Nella seconda metà dell’800 Ratzel è il terzo cattedratico dell’Università di Berlino, e pubblica un’opera antropogeografica in cui il rapporto uomo / natura viene proposto come un rapporto di causa / effetto da analizzare secondo un metodo scientifico; il limite di questa teoria sta nel fatto che la distribuzione spaziale dei fatti umani viene sempre considerata come effetto mentre le cause sono sempre di natura fisica (relazioni verticali). L’operato di Ratzel viene definito come orientamento deterministico – ambientale, e viene considerato il fondatore di questo indirizzo. L’orientamento di Ratzel continua per tutta la seconda metà dell’800, fino ai primi anni del ‘900, periodo in cui anche in Francia incomincia a prendere corpo un’importante scuola di geografia umana: la Scuola della Sorbonne (Parigi) che ha come portavoce Vudane De La Blache. Egli modifica il pensiero di Ratzel e imposta una nuova corrente di pensiero: il possibilismo. Blache afferma che il pensiero di Ratzel è incompleto, ma non errato. Blache dice che è vero che la distribuzione spaziale dei fatti umani può dipendere da fatti fisico – ambientali, ma è anche vero che spesso dipende dall’organizzazione sociale dell’uomo.

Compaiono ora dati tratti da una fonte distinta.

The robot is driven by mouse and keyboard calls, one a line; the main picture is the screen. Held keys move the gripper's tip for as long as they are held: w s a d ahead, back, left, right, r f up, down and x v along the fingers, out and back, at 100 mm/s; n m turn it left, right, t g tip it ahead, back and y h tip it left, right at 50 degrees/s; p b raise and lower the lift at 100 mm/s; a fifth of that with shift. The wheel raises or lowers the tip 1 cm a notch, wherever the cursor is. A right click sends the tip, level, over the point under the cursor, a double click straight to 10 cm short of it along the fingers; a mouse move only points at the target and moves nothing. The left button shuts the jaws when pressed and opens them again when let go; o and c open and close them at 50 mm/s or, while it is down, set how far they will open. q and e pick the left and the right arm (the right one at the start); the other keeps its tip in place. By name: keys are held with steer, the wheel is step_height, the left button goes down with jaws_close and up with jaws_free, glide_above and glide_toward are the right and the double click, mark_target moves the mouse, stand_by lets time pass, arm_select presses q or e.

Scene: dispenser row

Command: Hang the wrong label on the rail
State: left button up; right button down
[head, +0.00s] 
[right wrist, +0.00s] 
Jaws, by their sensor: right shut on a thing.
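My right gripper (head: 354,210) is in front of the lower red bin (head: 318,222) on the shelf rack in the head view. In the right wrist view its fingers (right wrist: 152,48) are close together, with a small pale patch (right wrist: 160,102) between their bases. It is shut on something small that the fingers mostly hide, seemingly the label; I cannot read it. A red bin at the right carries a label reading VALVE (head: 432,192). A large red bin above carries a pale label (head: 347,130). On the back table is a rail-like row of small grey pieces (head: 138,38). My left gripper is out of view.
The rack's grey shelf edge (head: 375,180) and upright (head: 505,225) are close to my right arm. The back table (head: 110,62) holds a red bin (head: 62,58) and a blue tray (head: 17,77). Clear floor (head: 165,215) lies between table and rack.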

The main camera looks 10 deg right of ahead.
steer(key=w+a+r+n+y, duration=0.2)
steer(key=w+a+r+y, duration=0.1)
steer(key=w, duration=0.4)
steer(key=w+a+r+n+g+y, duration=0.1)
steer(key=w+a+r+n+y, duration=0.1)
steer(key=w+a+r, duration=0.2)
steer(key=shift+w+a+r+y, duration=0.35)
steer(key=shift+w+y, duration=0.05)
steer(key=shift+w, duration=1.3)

Secondo Blache quando si spiegano le distribuzioni spaziali delle attività umane non si può far dipendere questo solo da cause ambientali. Altra contestazione è che la storia dimostra che l’uomo è in grado di modificare i condizionamenti maturali (es.: Olanda). Con Blache il rapporto natura / uomo si trasforma in una relazione biunivoca. La scuola di Blache, parallelamente a quella di storia, fonda la scuola delle “Annales”. Con questa scuola i temi maggiormente sviluppati sono lo studio dei generi (stili) di vita dell’uomo e lo studio del paesaggio (da non confondere con panorama) umanizzato (visto come prodotto dell’uomo). Il paesaggio non è altro che l’insieme delle fattezze sensibili che caratterizzano un determinato territorio e che permettono di distinguerlo da altri territori. Con la distinzione dei diversi tipi di paesaggi è possibile identificare diverse regioni.

Dal possibilismo si passa al funzionalismo, corrente di pensiero derivata dal possibilismo, perché accentua le funzioni (il ruolo) svolto da un determinato territorio (vocazioni territoriali). Il funzionalismo si sviluppa a partire dagli anni ’30 del ‘900 e prende campo in tutta Europa e anche al di fuori. Quindi le regioni non vengono più definite sulla base di limiti convenzionali bensì sulla base delle funzioni, cioè del ruolo svolto dal territorio.

A partire dagli anni ’60 e ’70 si assiste ad un fenomeno chiamato rivoluzione quantitativa, la quale consiste nella “moda” di teorizzare i fenomeni geografici, costituendo, dove possibile, teorie e modelli. Questi modelli portano ad una concezione sistematica del territorio, che significa che il territorio viene considerato come un sistema, e cioè come un qualche cosa formato da varie strutture in relazione tra loro. Contemporaneamente si sviluppa, in psicologia, lo strutturalismo che influenza tutti i pensieri di tutte le scienze. Per cui il territorio viene visto come un insieme di elementi in relazione tra loro. All’interno di una regione si hanno relazioni infrasistemiche e relazioni intersistemiche. Quindi una regione è un sistema territoriale aperto, caratterizzato anche da relazioni con altre regioni.